By Emre Gurkan Abay
MOSCOW (AA) - Turkey has everything it needs to be on the space power list and Russia is willing to cooperate for the first Turkish astronaut in space, the director general of the Russian space agency (Roscosmos) said on Wednesday.
The agency offered Turkish President Recep Tayyip Erdogan to send a Turkish astronaut to the International Space Station (ISS) last month during the joint visit of Erdogan and his Russian counterpart Vladimir Putin to the MAKS-2019 International Aviation and Space Salon.
Dmitry Rogozin spoke exclusively about cooperation between Turkey and Russia on defense and space, saying: "we have great respect for Turkey's interest in space and we would be pleased if Turkey defines Russia as a strategic partner in this area."
Rogozin said Turkey, a large, modern country protecting its interests in various regions of the world, with different alliances in the West and the East, was in a "natural process" where it "recognizes its interests in space.”
Moscow's offer to send a Turkish astronaut to space was also extremely natural, he said, adding: "We would like to see Turkish pilots and experts at the Cosmonaut Training Center. We can quickly train both the astronaut and assistants and make them go to the ISS in the coming years."
Russia will be pleased to offer its facilities to Turkish astronauts, said Rogozin.
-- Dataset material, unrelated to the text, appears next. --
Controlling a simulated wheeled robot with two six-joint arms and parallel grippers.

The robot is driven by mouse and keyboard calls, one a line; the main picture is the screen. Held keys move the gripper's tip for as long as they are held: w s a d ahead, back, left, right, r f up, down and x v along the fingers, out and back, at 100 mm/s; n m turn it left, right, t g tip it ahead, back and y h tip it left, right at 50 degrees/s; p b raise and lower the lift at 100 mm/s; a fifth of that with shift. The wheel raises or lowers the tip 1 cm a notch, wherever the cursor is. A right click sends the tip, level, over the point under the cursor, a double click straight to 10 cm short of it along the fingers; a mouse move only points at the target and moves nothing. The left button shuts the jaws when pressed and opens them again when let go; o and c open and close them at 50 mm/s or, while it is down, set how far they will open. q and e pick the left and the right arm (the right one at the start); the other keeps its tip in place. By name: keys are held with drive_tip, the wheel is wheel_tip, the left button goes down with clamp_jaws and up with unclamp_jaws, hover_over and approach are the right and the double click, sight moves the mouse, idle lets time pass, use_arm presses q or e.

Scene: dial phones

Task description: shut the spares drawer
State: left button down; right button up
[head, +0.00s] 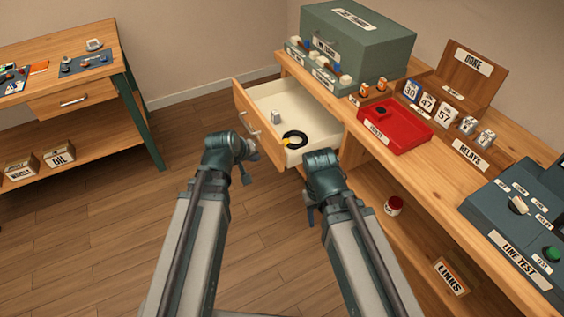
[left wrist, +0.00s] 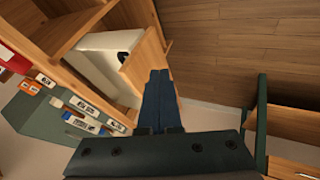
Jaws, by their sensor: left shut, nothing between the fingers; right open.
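A wooden drawer (head: 241,107) with a cream inside is pulled out from the workbench on the right; no spares label is readable on it. A small grey part (head: 276,117) and a black ring (head: 295,139) with a yellow piece lie in it. The drawer also shows in the left wrist view (left wrist: 145,62). My left gripper (head: 250,152) is outside the drawer, close to its front and handle (head: 250,124). Its fingers (left wrist: 159,75) are shut and empty; I cannot tell whether they touch the front. My right gripper (head: 311,205) is open, low beside the bench.
The bench top (head: 405,158) holds a green cabinet (head: 375,45), a red tray (head: 405,133), relays and a line test box (head: 515,225). A red-and-white jar (head: 394,205) is on the lower shelf. Another table (head: 95,50) stands at the left. The floor (head: 110,240) between is clear.

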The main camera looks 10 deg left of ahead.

The first Turkish astronaut might go to space in 2023 -- the 100th anniversary of the Republic of Turkey, he added.
"The cooperation between our countries is now extremely high. When the agreement on the S-400 air defense systems was signed, our cooperation reached a new level," Rogozin said adding that Russia was aware of how valuable Turkey is showing resistance to pressure against its purchase of the Russian air defense systems.
He added that Turkey’s fight against terrorism was vital as a country neighboring Syria and that Russian technical experts were ready to provide all solutions.
"This is not only a civil program but also provide an opportunity to see and hear everything. There are elements that constitute security threats to Turkey due to its challenging location," said Rogozin.
"Therefore, it would be very beneficial for our Turkish colleagues to cooperate with Russia in the development of a trajectory spacecraft team capable of making detailed and accurate predictions," he underlined.
Rogozin also said that a job created in the space industry automatically created nine jobs in other industries and that this process was a strong incentive to drive science, technology and industry forward as a whole.
On December 2018, Turkey’s official gazette published a presidential decree announcing the establishment of the country’s space agency aiming to prepare and carry out a national space program in line with the policies determined by the president of Turkey.
The ISS is stationed in low Earth orbit and serves as a microgravity and space environment research laboratory for scientists to conduct experiments in various fields.
It is also a staging base for possible future missions to the Moon, Mars, and asteroids.